Tiefe Wolkenuntergrenze über dem Seerücken
Abziehende zweite Schauerzelle
Bei Durchzug der Wallcloud drehte der leichte bis mässige Wind in Ermatingen aus West auf Nordost und flaute gleichzeitig ab. Nach etwa 30 min drehte er wieder zurück auf NNW und verstärkte sich wieder leicht. Auf dem Seerücken blies ein recht kräftiger Nordwind. Die Temperatur und v. a. der Taupunkt stieg leicht an. Ich gehe davon aus, dass eine Konvergenzzone den Schauer ausgelöst hat.
Augenzeugenbericht
Auszug aus dem Tagblatt: "Für Gemeindeammann Kurt Helg ist der Sturm ein Rätsel. Das Unwetter habe von Nordosten her eine Schneise durch Pfyn gezogen. «Ich wohne etwa 100 Meter von den beschädigten Gebäuden entfernt und habe nichts bemerkt», erzählt Helg. Einwohner berichten, dass die Wolken tief hingen und sich ein Wirbel bildete, der Dreck und Gegenstände mit sich zog."
Schäden
Der Gemeindeammann von Pfyn Kurt Helg schickte mir freundlicherweise noch eine Karte mit den eingezeichneten Schäden. Die schmale Schneise verläuft von ENE nach WSW. Zuerst wurden im Dorfzentrum nur sehr hohe Bäume geknickt oder entwurzelt. Er berichtet weiter: „Im Unterdorfbereich steigt das Gelände leicht zum Servitutsgebiet des Waffenplatzes an. Dort hat der Wind (selbst bei tiefliegenden Schuppen und Häusern verheerend gewütet. Mitten im Kreis ist ein Baugeschäft, dessen offene Lager (Regale) komplett abgeräumt wurden. Am Ende der Pfeilspitze kam es zu im Stamm abgedrehten Bäumen, und westlich des Schopfes zum Fällen einer ganzen Serie (alle Richtung SW). Schopf und Scheune von Landwirt Felix R. wurde dabei arg abgedeckt.“ Ein Eternitdach wurde teilweise wegrissen. Ziegel wurden zum Teil über mehrere Meter weggeweht und blieben in der Erde stecken. Die Schäden liegen also ganz klar im F1-Bereich (über 117 km/h). Ich würde aufgrund der Beschreibung sogar sagen, dass sie F1/T3 (150 km/h bis 180 km/h) auf der Fujita-/Torroskala erreicht haben. Wie sich später herausstellte hatte der Tornado bereits vorher Bodenkontakt im Gebiet "Hungerbüel". Der Tornado zog dann ziemlich geradlinig von ENE nach WSW in Richtung Pfyn. Die Schneisenlänge beträgt ca. 3 km. Der Tornadovortex muss also mehrere Minuten existiert haben, was auf einen Superzellentornado hindeutet.

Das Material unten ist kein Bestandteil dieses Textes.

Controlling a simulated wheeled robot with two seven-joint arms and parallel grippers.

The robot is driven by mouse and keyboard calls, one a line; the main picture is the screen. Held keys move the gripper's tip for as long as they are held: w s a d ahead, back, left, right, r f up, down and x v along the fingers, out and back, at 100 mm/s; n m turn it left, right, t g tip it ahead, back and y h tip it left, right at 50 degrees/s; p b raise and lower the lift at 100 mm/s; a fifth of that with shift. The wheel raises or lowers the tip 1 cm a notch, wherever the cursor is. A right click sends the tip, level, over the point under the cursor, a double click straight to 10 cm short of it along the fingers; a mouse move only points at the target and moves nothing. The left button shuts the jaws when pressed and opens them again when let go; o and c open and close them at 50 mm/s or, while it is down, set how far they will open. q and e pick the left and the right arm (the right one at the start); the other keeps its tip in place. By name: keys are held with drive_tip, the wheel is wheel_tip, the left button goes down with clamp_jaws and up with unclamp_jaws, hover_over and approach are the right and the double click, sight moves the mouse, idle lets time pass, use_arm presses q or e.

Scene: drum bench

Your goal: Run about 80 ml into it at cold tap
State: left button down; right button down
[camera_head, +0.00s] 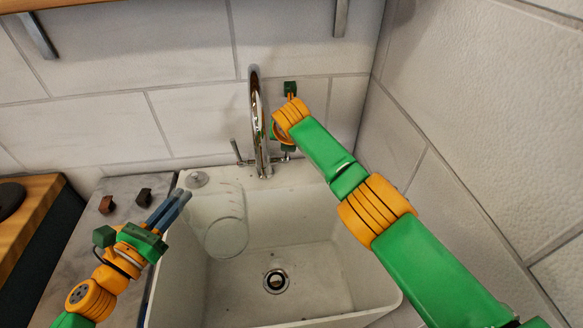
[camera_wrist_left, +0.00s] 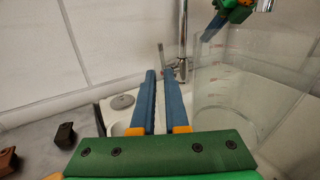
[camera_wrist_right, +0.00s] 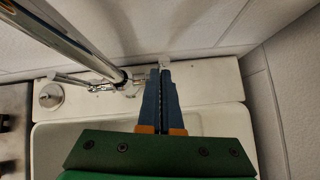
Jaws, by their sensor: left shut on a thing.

Wegen der grossen Richtungsscherung in Bodennähe und des tiefen LCLs (Lifting Condensation Level) waren die Bedingungen für Tornados durchaus gegeben. Die Schäden sowie meine Beobachtungen (obwohl ich den eigentlichen Tornado nicht gesehen habe) deuten ebenfalls auf einen schwachen Tornado hin.
Auswertung der Radardaten
Die Vortexsignatur ist bereits um 18:05 Uhr deutlich zu erkennen. Sie befindet sich südwestlich von Konstanz und bewegt sich mit 38 km/h Richtung WSW. Vermutlich handelt es sich um eine kleine Mesozyklone. Die Azimutalscherung beträgt zu diesem Zeitpunkt 23.4 m/s (84 km/h). An der Südseite des Wirbels bewegen sich die Niederschlagsteilchen mit 1.1 m/s auf das Radar zu, während auf der Nordseite gefaltete Werte von 24.5 m/s (88 km/h) erreicht werden. Das Radar misst hier auf einer Höhe von ca. 2 km.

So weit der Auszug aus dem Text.